En junio de 2020, Trump se las prometía muy felices en su primer mitin postpandémico con todo el aforo vendido en horas, pero cuando llegó al Bok Center de Tulsa lo encontró casi desierto. No se debió a una repentina ola de sensatez, ni a un evento a lo The Leftovers que se llevase a todos los racistas de Oklahoma, fue una ocurrencia de los Kpopers, los fans del pop coreano organizados en TikTok para reservar entradas y dejar el auditorio vacío. Un suceso que pasó desapercibido fuera de las redes sociales asestó un gancho brutal al triunfalismo de Trump y mandó a su jefe de campaña al paro.

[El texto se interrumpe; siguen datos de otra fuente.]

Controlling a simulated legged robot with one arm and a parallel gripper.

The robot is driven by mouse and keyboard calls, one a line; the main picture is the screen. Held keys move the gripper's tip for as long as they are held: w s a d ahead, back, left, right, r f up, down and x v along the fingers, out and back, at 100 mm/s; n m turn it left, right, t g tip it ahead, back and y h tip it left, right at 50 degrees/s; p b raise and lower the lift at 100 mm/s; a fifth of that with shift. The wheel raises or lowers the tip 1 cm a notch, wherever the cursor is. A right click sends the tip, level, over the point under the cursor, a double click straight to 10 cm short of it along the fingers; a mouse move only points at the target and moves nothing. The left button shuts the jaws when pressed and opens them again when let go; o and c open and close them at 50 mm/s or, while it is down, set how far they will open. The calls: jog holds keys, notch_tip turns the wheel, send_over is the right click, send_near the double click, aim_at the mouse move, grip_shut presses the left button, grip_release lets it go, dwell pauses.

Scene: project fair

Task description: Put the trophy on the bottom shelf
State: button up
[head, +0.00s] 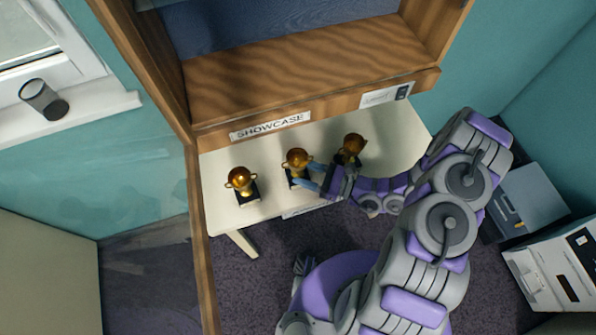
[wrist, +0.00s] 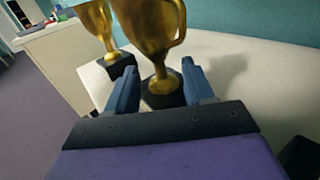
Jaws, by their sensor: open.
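Three gold trophies with black bases stand upright in a row on the cream table: a left one (head: 240,181), a middle one (head: 297,160) and a right one (head: 350,148). My gripper (head: 309,176) is open at the middle trophy. In the wrist view my gripper (wrist: 160,68) has one finger on each side of this trophy (wrist: 155,25), just above its base; I cannot tell whether they touch it. Another trophy (wrist: 97,28) stands beyond on the left. The wooden showcase (head: 300,75) is above the table, its lowest visible shelf board bare.
A label reading SHOWCASE (head: 270,125) is on the cabinet's front edge. A wood-framed glass door (head: 203,250) seems to stand open at left. A dark cup (head: 43,99) is on the windowsill; a printer-like box (head: 560,270) is at right.

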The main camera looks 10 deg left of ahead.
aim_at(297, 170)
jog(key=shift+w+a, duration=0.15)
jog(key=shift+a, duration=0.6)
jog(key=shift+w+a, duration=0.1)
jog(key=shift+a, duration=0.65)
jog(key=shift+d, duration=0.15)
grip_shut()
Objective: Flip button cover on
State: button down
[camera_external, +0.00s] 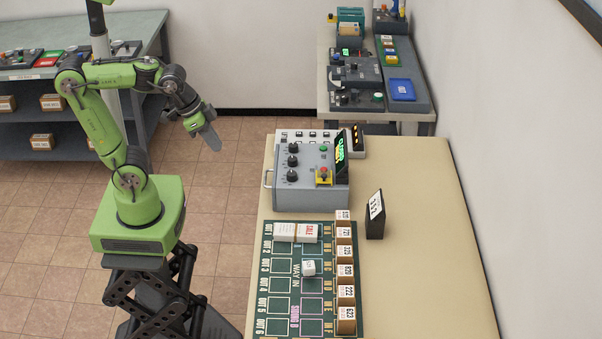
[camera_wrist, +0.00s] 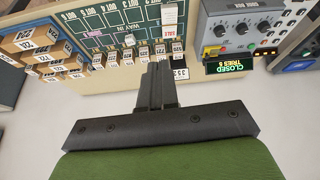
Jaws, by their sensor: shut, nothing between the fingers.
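The grey control box (camera_external: 300,197) stands on the beige table, with black knobs, a green button and a small yellow and red button unit (camera_external: 324,177) on its sloped top. The box also shows at the upper right of the wrist view (camera_wrist: 225,33), with the yellow and red unit (camera_wrist: 212,51) near its corner. Whether the unit's cover is raised or lowered is too small to tell. My gripper (camera_external: 211,138) is in the air left of the box, over the floor and apart from it. Its fingers (camera_wrist: 157,88) are shut together and empty.
A lit display (camera_external: 340,153) stands at the box's right side; in the wrist view it reads CLOSED. A green board (camera_external: 284,306) with small numbered boxes lies in front of the box. A black sign block (camera_external: 375,217) stands to the right. The table's right side is clear.

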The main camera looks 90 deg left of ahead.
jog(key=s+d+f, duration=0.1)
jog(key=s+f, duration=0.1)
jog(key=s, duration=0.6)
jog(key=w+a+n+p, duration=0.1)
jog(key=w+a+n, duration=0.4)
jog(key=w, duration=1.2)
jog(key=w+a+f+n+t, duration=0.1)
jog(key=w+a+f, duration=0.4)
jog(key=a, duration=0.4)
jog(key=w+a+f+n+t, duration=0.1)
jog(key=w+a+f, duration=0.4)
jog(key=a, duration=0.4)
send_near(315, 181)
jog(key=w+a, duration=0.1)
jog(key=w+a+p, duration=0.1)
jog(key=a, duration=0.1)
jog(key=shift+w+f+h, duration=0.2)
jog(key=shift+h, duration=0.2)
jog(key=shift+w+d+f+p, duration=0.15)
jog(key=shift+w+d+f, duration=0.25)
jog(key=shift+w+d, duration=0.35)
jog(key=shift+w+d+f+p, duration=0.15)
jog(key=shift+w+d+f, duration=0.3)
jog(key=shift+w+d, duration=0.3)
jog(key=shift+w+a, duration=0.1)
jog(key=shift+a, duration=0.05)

No fue un grupo organizado, pero sí muchos tuiteros indignados los que hace una semana provocaron que quienes emitieron un vídeo manipulado de Irene Montero un poco burdo, rectificasen. A tenor de su influencia, Twitter es la comunidad más sobrerrepresentada de España, apenas cuatro millones de usuarios consiguen cambiar escaletas pillando por sorpresa a quienes viven al margen de las redes.

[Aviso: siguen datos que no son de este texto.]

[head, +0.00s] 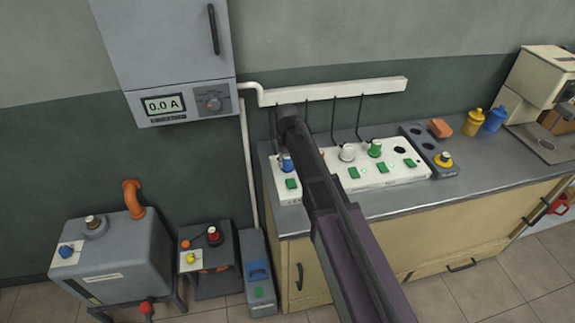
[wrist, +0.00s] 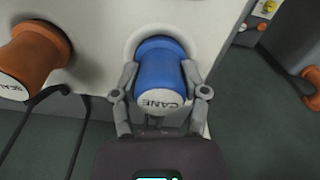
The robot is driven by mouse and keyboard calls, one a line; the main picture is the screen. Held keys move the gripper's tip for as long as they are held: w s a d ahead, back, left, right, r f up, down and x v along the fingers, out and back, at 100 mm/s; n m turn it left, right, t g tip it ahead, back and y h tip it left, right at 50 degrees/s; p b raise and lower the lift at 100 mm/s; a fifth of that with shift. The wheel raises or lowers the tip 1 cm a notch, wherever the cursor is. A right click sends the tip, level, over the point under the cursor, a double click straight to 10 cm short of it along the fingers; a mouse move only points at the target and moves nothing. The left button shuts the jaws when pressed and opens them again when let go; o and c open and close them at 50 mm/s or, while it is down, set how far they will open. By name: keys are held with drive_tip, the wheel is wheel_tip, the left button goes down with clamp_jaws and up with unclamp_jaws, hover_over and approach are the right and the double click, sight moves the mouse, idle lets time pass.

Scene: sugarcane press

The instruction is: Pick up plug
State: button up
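A blue plug (wrist: 162,72) with a white end marked CANE sits in a round socket of a white panel. It also shows in the head view (head: 286,163), beside my arm, at the left end of the white socket strip (head: 398,173). My gripper (wrist: 160,76) has one finger on each side of the blue plug, and both fingertips look pressed against it. An orange plug (wrist: 36,54) with a white marked end is to its left in the wrist view. White (head: 347,152) and green (head: 374,148) plugs stand on the strip, right of my arm.
The strip lies on a grey counter (head: 463,148). A dark block (head: 432,165) with a yellow knob is at its right end. Black cables hang from a white wall duct (head: 345,89). A grey tank (head: 105,262) and small floor units stand at the left.

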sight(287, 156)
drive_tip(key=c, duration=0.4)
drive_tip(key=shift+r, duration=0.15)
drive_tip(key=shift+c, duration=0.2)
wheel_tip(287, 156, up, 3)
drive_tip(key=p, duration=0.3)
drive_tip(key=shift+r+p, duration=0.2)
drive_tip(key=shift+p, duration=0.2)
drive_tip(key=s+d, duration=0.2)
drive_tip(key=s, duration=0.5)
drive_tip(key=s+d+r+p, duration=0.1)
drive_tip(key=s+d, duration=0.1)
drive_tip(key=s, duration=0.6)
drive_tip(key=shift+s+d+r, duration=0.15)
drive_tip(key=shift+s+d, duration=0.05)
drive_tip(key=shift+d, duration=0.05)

Me pregunto qué pensó esa España analógica cuando el lunes Ferreras miró dramáticamente a cámara, como si en lugar de al minuto de oro aspirase al Globo de Oro, y aseguró que sí, que iba a hablar de los audios. Qué audios, pensarían. Durante el fin de semana fueron un monotema en redes, pero el lunes ningún matinal los mencionó. Sí tuvieron tiempo para recrearse en una muchacha que llora en TikTok porque ha repostado por primera vez. La España que no tuitea no entiende qué pasa con Villarejo, Inda y un Ferreras de pronto señalado con la letra escarlata como la Hester Prynne de Hawthorne. Pasa mucho, y muy grave, pero, desengañémonos, no nos lo va a contar la televisión. Que el Kpop se apiade de nosotros.